Offener Unterricht
Was ist 'Offener Unterricht' Literatur/Medien Schulen - Praxis Forschung Blog


Florian Felten

Florian Felten

Impulse des Offenen Unterrichts für die Schule für Geistigbehinderte
Examensarbeit: Erste Staatsprüfung für das Lehramt für Sonderpädagogik - Uni Köln

Auszug aus Kapitel 5

"Jeder Mensch besitzt seine Welt, eine Welt, die für den Anderen immer nur begrenzt erfassbar ist. Von der Pädagogik und mit ihr den Pädagoginnen und Pädagogen ist nun verlangt, dass wir uns bemühen, die Eigentümlichkeit der Welt des Anderen, des Kindes, zu verstehen.

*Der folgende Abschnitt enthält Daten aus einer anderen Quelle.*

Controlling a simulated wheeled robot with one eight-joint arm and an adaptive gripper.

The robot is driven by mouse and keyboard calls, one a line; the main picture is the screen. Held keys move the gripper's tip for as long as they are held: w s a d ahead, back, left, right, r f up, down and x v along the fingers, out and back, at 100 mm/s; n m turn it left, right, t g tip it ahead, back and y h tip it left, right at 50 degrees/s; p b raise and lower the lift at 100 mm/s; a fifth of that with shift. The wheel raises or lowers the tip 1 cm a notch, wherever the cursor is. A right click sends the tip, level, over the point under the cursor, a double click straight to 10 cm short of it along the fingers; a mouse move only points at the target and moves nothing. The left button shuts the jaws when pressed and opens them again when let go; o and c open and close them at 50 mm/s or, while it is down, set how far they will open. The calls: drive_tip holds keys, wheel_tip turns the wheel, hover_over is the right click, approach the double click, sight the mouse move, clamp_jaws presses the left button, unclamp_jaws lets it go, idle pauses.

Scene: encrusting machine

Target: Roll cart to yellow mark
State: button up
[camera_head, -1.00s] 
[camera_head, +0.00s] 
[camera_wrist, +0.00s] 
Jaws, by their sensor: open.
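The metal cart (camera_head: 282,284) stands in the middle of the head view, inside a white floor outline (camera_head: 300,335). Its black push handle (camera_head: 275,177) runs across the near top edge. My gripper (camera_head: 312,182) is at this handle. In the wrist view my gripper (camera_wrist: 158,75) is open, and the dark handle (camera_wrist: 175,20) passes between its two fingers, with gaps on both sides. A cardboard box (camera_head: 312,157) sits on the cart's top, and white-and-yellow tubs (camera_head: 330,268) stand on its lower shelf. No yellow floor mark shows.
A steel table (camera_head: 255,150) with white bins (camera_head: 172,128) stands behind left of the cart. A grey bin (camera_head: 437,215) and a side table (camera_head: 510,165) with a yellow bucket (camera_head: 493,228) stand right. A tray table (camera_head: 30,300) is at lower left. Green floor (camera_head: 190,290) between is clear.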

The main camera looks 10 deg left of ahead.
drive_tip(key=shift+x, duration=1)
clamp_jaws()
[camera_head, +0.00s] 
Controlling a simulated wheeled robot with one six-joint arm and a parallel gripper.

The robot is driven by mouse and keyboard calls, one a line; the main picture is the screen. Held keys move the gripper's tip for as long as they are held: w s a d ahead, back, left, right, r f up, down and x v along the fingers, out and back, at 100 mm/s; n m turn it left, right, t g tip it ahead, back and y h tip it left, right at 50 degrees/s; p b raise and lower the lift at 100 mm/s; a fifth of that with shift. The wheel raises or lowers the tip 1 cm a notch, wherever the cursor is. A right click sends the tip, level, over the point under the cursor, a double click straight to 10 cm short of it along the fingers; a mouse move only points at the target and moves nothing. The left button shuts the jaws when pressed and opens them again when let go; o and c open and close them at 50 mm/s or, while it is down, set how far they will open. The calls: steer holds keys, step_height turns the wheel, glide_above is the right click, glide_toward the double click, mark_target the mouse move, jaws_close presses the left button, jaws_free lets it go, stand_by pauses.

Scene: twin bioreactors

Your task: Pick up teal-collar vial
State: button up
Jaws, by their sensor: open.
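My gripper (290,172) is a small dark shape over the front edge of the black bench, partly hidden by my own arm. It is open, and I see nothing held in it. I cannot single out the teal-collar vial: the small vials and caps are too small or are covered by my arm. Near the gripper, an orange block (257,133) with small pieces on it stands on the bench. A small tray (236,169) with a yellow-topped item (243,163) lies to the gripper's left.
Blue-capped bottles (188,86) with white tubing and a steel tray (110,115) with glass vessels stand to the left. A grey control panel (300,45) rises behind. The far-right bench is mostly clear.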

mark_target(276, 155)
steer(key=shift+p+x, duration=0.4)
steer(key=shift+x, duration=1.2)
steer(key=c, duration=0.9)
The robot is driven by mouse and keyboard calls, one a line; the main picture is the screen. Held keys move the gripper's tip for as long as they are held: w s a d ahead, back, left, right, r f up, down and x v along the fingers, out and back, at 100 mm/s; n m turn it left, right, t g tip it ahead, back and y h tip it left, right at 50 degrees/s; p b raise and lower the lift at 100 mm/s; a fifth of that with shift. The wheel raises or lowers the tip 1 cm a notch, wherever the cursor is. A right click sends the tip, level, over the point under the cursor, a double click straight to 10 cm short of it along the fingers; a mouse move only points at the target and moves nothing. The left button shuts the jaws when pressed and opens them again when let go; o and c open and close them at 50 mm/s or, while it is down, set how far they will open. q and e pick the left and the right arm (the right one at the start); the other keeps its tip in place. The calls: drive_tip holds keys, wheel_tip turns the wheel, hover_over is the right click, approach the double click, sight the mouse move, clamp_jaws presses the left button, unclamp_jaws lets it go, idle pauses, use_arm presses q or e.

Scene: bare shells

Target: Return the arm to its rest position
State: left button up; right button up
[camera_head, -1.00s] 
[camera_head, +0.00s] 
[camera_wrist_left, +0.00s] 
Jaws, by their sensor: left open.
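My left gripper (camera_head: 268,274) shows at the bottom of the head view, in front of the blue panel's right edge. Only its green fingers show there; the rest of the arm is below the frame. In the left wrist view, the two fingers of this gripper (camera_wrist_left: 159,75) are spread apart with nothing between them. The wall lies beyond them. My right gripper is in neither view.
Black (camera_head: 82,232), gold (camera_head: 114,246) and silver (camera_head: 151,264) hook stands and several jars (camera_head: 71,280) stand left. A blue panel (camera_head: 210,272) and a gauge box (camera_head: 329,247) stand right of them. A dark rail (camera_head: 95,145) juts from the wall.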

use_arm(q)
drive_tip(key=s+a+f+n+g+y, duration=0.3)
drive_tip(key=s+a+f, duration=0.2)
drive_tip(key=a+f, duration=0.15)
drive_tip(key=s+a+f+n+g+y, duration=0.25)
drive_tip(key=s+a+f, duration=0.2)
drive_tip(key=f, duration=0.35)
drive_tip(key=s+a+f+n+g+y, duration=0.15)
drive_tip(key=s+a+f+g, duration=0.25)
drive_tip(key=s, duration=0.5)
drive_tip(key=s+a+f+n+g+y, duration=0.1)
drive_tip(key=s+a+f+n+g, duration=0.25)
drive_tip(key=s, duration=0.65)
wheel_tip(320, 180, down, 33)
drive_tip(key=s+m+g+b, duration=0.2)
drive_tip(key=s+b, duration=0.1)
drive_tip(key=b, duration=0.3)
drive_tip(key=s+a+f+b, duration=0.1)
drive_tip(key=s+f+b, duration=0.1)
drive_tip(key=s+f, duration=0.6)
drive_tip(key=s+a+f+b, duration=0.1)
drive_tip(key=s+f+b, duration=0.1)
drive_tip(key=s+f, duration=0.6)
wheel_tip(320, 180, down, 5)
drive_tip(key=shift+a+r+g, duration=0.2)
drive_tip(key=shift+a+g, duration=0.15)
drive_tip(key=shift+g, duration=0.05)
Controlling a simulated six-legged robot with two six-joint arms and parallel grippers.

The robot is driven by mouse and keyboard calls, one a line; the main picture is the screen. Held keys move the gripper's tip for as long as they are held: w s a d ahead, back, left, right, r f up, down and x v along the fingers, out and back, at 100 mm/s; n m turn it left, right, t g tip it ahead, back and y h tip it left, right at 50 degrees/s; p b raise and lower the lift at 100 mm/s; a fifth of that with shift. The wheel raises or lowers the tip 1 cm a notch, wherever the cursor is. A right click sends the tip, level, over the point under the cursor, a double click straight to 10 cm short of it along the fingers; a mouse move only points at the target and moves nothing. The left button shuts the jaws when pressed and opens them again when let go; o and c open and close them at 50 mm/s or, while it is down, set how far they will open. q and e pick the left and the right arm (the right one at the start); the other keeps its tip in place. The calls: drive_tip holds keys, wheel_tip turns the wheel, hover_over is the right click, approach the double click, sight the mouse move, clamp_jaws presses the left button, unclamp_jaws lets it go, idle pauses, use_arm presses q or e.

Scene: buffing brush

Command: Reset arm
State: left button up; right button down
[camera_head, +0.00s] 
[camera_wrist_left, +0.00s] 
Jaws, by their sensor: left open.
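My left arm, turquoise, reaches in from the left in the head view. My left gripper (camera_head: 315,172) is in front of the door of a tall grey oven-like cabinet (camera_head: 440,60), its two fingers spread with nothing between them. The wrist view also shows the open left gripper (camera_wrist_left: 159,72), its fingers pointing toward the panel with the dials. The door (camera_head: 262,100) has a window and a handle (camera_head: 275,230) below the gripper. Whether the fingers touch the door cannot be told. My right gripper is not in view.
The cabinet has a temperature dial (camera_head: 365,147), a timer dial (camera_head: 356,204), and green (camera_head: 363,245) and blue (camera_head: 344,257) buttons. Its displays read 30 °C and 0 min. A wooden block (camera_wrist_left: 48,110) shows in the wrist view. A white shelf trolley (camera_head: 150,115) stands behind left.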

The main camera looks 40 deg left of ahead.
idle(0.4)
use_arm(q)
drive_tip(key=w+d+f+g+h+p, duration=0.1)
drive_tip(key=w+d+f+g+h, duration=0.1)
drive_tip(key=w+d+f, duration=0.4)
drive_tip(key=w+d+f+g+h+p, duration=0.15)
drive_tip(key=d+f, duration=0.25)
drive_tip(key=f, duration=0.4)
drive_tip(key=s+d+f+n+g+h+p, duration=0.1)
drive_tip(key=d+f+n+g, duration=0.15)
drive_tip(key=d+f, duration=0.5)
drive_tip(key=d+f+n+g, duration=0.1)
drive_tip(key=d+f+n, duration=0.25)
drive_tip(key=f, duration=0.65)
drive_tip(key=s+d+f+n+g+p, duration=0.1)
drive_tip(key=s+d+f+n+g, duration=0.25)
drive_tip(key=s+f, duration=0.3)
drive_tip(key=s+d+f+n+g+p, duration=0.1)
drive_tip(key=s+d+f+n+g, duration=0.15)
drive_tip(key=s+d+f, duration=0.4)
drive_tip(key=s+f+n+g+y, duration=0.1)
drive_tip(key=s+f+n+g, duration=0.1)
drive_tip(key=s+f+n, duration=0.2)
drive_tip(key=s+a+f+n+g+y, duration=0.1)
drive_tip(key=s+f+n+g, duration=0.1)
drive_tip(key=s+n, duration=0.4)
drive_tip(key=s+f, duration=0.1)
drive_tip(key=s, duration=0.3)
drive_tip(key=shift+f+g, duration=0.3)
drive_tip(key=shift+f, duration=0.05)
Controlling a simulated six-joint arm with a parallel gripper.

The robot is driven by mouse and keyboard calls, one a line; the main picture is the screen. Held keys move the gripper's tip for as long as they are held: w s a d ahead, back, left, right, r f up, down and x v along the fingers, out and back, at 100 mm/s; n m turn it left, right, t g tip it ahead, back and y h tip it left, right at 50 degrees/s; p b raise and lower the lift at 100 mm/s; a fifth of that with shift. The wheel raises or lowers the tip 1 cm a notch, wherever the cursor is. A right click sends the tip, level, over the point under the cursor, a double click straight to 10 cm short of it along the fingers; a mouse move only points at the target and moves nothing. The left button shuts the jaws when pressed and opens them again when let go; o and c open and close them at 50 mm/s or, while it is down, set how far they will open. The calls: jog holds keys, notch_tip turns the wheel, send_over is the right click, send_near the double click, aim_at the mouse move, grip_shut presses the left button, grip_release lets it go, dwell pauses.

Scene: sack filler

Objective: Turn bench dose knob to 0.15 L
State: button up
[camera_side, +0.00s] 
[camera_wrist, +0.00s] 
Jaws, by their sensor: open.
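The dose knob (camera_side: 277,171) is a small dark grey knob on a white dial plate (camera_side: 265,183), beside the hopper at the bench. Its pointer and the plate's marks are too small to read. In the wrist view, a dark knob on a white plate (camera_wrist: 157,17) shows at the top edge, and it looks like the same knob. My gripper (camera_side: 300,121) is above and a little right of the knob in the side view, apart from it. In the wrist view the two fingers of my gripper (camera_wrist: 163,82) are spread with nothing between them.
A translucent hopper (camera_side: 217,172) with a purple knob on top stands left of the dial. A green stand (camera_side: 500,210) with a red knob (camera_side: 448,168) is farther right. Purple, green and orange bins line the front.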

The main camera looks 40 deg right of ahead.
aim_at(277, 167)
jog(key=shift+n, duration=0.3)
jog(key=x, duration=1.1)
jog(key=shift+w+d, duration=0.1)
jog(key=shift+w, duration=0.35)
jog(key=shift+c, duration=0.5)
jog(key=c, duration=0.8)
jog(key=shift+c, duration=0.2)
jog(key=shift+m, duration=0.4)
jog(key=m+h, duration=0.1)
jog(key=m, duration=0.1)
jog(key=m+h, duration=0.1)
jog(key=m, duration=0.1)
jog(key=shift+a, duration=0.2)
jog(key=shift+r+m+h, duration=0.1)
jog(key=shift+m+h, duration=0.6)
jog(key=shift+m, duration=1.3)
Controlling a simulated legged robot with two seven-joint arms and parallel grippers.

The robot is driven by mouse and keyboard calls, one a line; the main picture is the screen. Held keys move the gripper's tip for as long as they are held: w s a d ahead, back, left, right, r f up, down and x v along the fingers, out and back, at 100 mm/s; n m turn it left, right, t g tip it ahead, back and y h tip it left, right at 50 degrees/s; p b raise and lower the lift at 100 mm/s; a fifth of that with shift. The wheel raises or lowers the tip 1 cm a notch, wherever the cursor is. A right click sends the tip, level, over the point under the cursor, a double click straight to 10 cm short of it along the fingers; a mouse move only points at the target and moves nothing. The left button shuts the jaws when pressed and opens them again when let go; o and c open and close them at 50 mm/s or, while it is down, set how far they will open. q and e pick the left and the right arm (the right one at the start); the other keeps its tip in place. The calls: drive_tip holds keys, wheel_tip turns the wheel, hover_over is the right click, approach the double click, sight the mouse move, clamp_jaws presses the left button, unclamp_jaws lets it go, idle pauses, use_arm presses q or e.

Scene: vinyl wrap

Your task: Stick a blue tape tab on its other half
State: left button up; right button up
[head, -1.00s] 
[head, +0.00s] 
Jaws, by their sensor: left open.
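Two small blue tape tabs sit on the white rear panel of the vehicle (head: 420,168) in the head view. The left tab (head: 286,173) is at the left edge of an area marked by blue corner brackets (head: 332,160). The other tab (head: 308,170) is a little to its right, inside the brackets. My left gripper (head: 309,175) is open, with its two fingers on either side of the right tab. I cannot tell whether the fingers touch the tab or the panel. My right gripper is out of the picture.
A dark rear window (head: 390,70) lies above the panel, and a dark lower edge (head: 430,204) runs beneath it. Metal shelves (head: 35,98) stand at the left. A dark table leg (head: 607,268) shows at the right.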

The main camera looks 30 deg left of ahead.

Und dies ist nur möglich, wenn wir uns dem Anderen in seiner einmaligen Andersheit öffnen, indem wir von unseren vorgefassten Meinungen und Einstellungen ablassen und uns auf ihn und seine Welt einlassen." (FORNEFELD 2000)

Dieses Zitat fasst gut die Anforderungen sowohl des Perspektivenwechsels als auch der konstruktivistischen Lerntheorie zusammen und könnte gleichzeitig das Konzept des Offenen Unterrichts nach PESCHEL beschreiben. Wenn man den SchülerInnen das Finden ihres eigenen Lernwegs in die Hand gibt, lässt man sich vollkommen auf deren jeweilige, individuelle Welt ein. Im Einsatz dieses Konzeptes an der Schule für Geistigbehinderte kann man so die drohende "Verschattung des Kindes" (HAUPT 2003, 143; s. o.) vermeiden und setzt gleichzeitig den Perspektivenwechsel um mit seiner Abkehr von der defizitorientierten Sichtweise, hin zu einer Akzeptanz des Schülers in seinem 'So-Sein' als inklusiven Teil der 'ganz normalen Vielfalt' und dessen individuellen Fähigkeiten.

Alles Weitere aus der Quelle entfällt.